Adorei que o espectáculo fosse todo em Língua Gestual Portuguesa e esse factor ser uma característica que se impunha de forma estética como outras. Gostei do que disseste, sobre a identidade, que as tentativas de definição estão a proporcionar a chegada de Ricardos III. A actriz que fazia de Ricardo III era muito impressionante, o cabelo dela, as expressões, os gestos cortantes. O Marco Paiva fez uma encenação muito bela. Visualmente o que mais me impressionou foi a cena final, a da batalha. A forma como os actores a fizeram era muito frenética e desenhada e depois o mar de sangue ao fundo... Aquele mar de sangue mexeu comigo. Era muito simbólico de tudo o que temos vivido. 

Também gostei de ver este espectáculo ao teu lado. Apontámos muitas frases e sei que pelo menos uma delas foi igual. Queres comparar que frases apontámos? Eu estava muito focada com a leitura que se estava abrir na minha cabeça sobre o mundo no dia exacto em que estávamos. Muitas vezes quero resistir a isso, mas outras é mais forte do que eu. As frases que apontei, por ordem, são:

Tem um rabo e não tem escrúpulos, vai conseguir sentar-se no trono. 
Prepara-te para um mundo conturbado. 
Ai do país a ser governado por uma criança. 
Tão doce é a contemplação do êxtase.
Sangrento e culpado, acorda da tua culpa e morre!
À luta, bravos voluntários!

E tu?
Um beijo!

Rita Morais

Sim, o facto de o espetáculo ser todo em LGPortuguesa e LGEspanhola marcou uma posição, uma medida inteira, não foi uma negociação, foi uma imersão. Uma validação real daquilo que é sempre posto como “diferente” (mas diferente de quê?).

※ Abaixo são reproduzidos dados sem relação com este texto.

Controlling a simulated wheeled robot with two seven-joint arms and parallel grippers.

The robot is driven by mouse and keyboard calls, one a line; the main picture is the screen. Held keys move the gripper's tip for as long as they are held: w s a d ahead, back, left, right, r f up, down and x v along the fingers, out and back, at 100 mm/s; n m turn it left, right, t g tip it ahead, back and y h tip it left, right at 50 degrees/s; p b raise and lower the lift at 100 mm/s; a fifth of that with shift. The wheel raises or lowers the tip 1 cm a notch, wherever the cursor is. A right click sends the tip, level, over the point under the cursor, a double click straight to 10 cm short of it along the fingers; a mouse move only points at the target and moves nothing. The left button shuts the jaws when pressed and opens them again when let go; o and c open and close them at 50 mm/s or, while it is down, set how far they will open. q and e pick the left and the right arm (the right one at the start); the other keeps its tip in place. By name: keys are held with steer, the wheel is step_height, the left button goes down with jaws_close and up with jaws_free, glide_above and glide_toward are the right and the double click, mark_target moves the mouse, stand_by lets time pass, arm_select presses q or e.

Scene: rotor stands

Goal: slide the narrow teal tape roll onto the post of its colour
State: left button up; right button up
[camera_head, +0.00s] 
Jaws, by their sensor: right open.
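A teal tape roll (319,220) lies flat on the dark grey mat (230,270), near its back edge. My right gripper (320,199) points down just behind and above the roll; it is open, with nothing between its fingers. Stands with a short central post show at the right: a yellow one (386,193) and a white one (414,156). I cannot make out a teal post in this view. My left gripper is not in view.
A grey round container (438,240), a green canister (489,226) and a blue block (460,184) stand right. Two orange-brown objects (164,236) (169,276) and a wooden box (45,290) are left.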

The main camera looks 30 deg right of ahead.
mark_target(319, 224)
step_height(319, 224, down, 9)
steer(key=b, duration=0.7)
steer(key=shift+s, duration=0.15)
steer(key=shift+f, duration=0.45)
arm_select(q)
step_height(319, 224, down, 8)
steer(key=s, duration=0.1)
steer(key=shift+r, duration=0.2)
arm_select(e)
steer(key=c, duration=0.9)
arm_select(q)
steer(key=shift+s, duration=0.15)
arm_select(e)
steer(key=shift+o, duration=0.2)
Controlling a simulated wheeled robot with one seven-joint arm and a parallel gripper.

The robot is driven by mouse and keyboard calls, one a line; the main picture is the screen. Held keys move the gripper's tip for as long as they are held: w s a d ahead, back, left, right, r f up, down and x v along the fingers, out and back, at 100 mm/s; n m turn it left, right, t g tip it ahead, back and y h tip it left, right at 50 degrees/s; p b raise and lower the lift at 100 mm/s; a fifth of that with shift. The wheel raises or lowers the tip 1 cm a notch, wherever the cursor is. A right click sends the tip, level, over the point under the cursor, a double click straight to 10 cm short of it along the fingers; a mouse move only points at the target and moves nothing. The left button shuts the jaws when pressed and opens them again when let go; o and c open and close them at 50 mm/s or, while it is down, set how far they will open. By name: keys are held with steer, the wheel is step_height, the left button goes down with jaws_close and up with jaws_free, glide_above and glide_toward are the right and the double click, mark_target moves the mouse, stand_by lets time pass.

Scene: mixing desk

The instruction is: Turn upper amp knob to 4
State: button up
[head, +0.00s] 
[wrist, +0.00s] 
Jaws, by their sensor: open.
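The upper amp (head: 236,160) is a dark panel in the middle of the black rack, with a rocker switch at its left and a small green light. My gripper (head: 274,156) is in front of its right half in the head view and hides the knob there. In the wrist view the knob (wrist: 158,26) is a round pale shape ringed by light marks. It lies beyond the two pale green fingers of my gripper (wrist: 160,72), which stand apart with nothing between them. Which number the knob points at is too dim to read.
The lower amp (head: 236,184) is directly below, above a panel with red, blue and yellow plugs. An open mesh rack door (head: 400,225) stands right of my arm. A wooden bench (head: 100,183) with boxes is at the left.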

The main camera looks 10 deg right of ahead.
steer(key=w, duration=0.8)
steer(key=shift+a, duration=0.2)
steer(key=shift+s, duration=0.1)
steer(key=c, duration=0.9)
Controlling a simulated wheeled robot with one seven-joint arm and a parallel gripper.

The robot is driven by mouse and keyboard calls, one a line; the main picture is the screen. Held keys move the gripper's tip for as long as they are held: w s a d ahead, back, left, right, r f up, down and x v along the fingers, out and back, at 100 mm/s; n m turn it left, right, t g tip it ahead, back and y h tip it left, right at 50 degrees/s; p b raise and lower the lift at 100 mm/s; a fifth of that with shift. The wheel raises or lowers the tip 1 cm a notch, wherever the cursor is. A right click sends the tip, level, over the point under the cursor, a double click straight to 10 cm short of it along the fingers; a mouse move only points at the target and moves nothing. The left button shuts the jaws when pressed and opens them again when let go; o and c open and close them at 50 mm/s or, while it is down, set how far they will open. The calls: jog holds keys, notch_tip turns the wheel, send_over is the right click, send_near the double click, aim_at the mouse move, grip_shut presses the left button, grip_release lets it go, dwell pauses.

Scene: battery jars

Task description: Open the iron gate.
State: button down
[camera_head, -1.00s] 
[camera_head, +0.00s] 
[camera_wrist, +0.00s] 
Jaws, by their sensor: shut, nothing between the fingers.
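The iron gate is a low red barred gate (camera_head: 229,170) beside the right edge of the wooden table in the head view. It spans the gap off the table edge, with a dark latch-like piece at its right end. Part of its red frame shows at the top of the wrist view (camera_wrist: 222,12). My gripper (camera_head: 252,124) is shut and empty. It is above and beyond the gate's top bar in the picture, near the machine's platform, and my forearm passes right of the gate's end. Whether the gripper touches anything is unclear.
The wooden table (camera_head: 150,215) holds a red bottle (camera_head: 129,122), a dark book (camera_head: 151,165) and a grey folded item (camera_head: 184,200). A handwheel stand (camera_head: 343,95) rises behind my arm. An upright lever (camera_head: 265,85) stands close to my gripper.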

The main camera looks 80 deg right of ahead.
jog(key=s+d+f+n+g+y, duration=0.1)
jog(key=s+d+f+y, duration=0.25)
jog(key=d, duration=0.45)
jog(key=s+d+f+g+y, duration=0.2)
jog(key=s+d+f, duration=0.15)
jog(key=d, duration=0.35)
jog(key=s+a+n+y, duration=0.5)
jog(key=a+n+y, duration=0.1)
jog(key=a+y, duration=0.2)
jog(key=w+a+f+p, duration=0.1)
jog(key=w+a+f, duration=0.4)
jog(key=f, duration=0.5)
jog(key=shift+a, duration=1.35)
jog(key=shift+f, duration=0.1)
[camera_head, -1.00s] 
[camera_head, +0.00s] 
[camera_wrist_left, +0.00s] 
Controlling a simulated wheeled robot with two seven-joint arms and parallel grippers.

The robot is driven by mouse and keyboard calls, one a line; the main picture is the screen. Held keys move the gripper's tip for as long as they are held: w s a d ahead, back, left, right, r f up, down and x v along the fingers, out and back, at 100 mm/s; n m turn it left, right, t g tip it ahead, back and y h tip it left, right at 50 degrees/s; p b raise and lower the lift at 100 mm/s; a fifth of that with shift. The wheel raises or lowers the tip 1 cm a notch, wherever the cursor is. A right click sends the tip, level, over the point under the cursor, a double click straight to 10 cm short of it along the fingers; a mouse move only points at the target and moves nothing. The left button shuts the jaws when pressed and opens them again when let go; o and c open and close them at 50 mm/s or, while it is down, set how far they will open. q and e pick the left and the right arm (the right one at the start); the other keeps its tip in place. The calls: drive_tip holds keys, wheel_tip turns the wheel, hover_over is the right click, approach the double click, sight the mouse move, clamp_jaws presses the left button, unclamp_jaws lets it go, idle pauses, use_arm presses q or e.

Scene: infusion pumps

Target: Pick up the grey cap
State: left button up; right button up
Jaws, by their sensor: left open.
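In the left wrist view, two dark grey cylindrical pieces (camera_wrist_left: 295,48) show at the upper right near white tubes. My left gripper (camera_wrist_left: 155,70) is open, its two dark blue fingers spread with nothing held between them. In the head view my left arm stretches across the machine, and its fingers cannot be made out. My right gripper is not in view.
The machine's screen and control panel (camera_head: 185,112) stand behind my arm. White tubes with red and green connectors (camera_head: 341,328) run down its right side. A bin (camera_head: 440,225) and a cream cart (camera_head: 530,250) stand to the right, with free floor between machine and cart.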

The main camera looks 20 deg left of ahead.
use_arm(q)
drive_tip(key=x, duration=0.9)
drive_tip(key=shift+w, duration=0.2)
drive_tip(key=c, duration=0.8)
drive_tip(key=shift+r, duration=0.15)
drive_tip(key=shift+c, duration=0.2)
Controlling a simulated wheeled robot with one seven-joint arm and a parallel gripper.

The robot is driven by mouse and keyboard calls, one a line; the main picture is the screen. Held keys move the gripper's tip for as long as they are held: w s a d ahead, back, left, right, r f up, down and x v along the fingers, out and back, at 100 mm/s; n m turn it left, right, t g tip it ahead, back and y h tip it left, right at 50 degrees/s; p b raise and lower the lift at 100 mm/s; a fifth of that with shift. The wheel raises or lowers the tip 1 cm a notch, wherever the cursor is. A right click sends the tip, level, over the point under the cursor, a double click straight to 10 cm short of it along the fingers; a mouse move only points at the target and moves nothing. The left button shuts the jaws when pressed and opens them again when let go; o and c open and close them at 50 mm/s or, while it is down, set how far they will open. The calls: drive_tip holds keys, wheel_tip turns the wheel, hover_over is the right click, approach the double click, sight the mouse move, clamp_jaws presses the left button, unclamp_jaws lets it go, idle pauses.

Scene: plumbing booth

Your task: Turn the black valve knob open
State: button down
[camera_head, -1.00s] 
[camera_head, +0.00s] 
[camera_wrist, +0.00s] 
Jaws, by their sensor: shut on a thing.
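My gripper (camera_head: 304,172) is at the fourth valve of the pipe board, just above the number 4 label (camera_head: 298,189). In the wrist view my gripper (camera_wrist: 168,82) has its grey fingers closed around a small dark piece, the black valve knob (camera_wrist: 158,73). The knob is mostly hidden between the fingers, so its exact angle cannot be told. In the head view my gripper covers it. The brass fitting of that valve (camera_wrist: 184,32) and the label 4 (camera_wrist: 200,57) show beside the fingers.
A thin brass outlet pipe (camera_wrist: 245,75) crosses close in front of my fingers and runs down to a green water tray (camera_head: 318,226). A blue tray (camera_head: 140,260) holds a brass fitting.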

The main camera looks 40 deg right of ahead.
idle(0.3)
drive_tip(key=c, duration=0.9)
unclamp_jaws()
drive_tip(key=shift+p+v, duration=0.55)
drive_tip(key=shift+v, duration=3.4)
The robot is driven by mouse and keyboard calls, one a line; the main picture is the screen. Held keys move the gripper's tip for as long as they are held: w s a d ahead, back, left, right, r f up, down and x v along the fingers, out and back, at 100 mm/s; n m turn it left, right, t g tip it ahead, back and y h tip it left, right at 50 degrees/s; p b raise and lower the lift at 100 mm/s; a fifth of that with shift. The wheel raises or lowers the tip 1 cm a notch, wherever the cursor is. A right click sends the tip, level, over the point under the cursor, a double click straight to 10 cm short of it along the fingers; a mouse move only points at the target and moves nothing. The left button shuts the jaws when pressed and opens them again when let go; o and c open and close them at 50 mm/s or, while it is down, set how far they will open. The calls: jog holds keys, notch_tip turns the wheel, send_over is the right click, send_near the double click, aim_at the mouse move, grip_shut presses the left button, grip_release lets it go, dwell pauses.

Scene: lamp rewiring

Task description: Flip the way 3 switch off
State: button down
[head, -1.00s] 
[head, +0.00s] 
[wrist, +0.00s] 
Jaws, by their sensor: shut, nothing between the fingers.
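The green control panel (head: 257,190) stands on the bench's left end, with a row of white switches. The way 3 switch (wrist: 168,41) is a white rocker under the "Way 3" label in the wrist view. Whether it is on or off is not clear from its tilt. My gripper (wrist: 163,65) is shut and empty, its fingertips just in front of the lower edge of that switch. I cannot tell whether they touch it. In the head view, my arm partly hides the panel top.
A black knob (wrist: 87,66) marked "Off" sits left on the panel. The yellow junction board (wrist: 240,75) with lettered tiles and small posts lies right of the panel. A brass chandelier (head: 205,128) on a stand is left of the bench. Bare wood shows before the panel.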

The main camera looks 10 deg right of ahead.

Sem dúvida que tudo o que enfrentamos se cola violentamente à narrativa de Ricardo III, passei o dia entre emails e notícias do conflito Israel-Irão, o mundo está doente, sempre esteve.

Acho que vermos espetáculos uns ao lado dos outros é fundamental hoje, simbolicamente.
Parece-me que nestes tempos vermos espetáculos sozinhos, na nossa bolha, serve-nos de pouco.
É preciso falar com o Outro, sem proteções, sem saber a língua, as legendas dão trabalho a ler, cansam, mas temos de fazer o esforço, as revoluções são desconfortáveis.

A frase que ambas apontámos foi: 

“Tem um rabo e não tem escrúpulos, vai conseguir sentar-se no trono.”
Trump? Netanyahu? Bolsonaro? Ventura? 
Como não pensar no agora?
Estou contigo amiga.

Isabel Costa

E eu contigo.
Precisamente. É preciso escapar para manter a cabeça sã. Até para começarmos a resgatar o sonho. Pode começar com irmos ao teatro juntas. Isso não é pouco.

Rita Morais

(Sim, liga-me sempre que quiseres companhia, farei o mesmo!)

...e para fechar o gesto mais egocêntrico de sempre (para fazer pandam com a peça e com a ideia de hipertexto). Quando terminou o “Ricardo III”, não consegui parar de associar o espetáculo do Marco Paiva à última fala do nosso espetáculo “Viagem a Lisboa”, talvez por estar ainda tão marcado no meu corpo (apresentámo-lo no dia anterior).

É dita pelo ator Fernando Nobre, a partir de uma entrevista da Zadie Smith:

Eu acho que é mais interessante pensar sobre - o que é que se passa com as pessoas brancas? - que acham tão perturbadora  a ideia de qualquer grupo ou coletividade que as exclui.
Eu sempre achei muito interessante.
Já me aconteceu estar num autocarro e ver um grupo de pessoas brancas ficarem zangadas porque quatro nepaleses estavam a falar… nepalês.
Sempre me fascinou. Qual é a zanga? O que é que vos deixa tão zangadas?
Eu acho que em parte é… (e se já estiveste num casamento ou em qualquer relação sabes), parte disso é insegurança, ciúme e uma espécie de vaidade de que devas estar sempre incluído em todas as coisas.
Por isso eu acho que tentar entender as motivações por trás disso é interessante.
Porque é que é assim? Porque é que transformas esse momento de mistério, em que não sabes imediatamente o que se está a passar, em raiva?
Porque é que tem de ser transformado em raiva?
Não poderia ser transformado noutra coisa, como curiosidade, interesse, reconhecimento de que talvez essa coisa em particular não seja sobre ti, não tenha a ver contigo? 
Não há problema em que às vezes as coisas não sejam sobre ti.
Às vezes as coisas podem não ser sobre ti.